Surge protection is now mandatory in accordance with NFPA 79 (2018 edition).
It should be obvious that Machine builders who export their products to North America are subject to the laws and regulations applicable there, and one of the most important technical standards relating to machines is the 2018 revision of the NFPA 79 standard.

What is NFPA 79?
The Electrical Standard for Industrial Machinery (NFPA 79) is a safety standard developed and published by the US-American organization National Fire Protection Association (NFPA). It contains requirements concerning electrical safety of industrial machinery. Every industrial machine which is produced in or imported into the USA, has to fulfil the requirements of the NFPA 79. If not, it is not allowed to be connected to the power supply network.

The NFPA 79 standard is updated on a regular basis, roughly every 3 years, with the latest one being the 2018 version which importantly requires SPDs in industrial machines containing safety interlock circuits. At this time the 2018 version is only valid in those states which have adopted the 2017 version of the National Electrical Code (NEC) which is greater than half of the US states.
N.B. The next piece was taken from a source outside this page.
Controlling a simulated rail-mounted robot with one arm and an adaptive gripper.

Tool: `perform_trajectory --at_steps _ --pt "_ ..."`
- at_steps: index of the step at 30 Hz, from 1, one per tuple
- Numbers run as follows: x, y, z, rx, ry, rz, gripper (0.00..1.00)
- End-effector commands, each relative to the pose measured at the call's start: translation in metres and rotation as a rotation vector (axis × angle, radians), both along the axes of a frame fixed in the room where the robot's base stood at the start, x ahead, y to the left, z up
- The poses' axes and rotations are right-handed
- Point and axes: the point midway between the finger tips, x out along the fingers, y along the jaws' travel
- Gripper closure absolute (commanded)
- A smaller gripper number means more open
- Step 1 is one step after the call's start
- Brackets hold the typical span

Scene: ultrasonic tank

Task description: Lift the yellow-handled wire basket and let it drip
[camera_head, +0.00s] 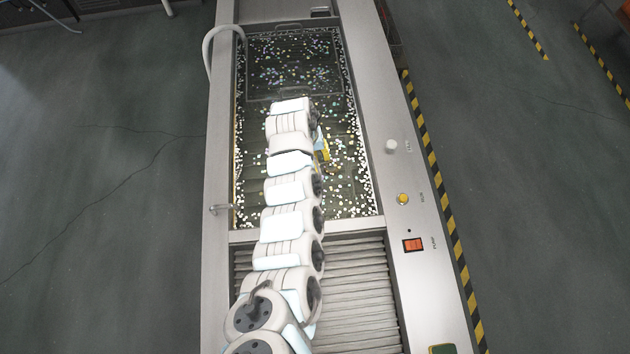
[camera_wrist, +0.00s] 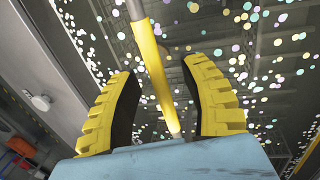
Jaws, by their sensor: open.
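The yellow handle bar (camera_wrist: 152,62) of the wire basket shows in the wrist view, running from the top edge down between my fingers. Its upper end is pale grey. My gripper (camera_wrist: 162,72) is open, with one yellow, black-padded finger on each side of the bar. Gaps show between the bar and both fingers. In the head view my arm reaches over the tank and hides most of the basket below it. A small yellow patch (camera_head: 323,151) shows beside the arm's end; I cannot tell whether it is finger or handle.
The tank (camera_head: 362,150) holds liquid dotted with pale floating specks. A mesh shape (camera_head: 290,85) lies at its far end. A hooked pipe (camera_head: 210,45) bends over the left rim. A slatted section (camera_head: 360,290) is at the near end. The right rim carries a yellow button (camera_head: 403,198) and red switch (camera_head: 413,245).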

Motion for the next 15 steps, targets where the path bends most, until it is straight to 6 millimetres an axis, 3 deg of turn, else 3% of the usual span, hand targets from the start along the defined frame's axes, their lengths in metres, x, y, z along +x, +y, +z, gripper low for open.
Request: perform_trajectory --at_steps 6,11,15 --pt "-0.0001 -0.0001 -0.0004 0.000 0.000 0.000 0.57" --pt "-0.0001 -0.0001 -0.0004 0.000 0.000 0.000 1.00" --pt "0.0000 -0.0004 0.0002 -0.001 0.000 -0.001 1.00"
How can Phoenix Contact help?
With regards to Surge Protection Devices (SPD), NFPA 79 has some specific requirements:

  • The SPD has to be a UL listed device according to UL 1449
  • Short-circuit current rating of the SPD has to match the short circuit current at the point of installation
  • The SPD has to be connected according to the installation instructions

VAL-US surge protectionIn order to satisfy NFPA 79 standards Phoenix Contact has developed the VAL-US range of SPDs that fulfils all of the above and as a result facilitates the approval process of inspectors which is a requirement of the standard to allow a machine to be connected to the grid.

North American grid types, voltages, and frequencies are in part significantly different to those known in Europe and SPDs need to meet different standards so using an SPD designed for IEC systems is not good enough.  The majority of industrial machines in the US operate power networks which are not commonly found in Europe such as 3-phase star or delta systems and the VAL-US range includes SPDs for all commonly used North American systems, with or without neutral connections, and for a variety of nominal voltage ratings.

Although the NFPA 79 standard does not require that surge protective devices for signal and data technology are used, nevertheless, they can be installed in the machines. For example an SPD to protect the machine communication interface, such as on the control system would also be recommended.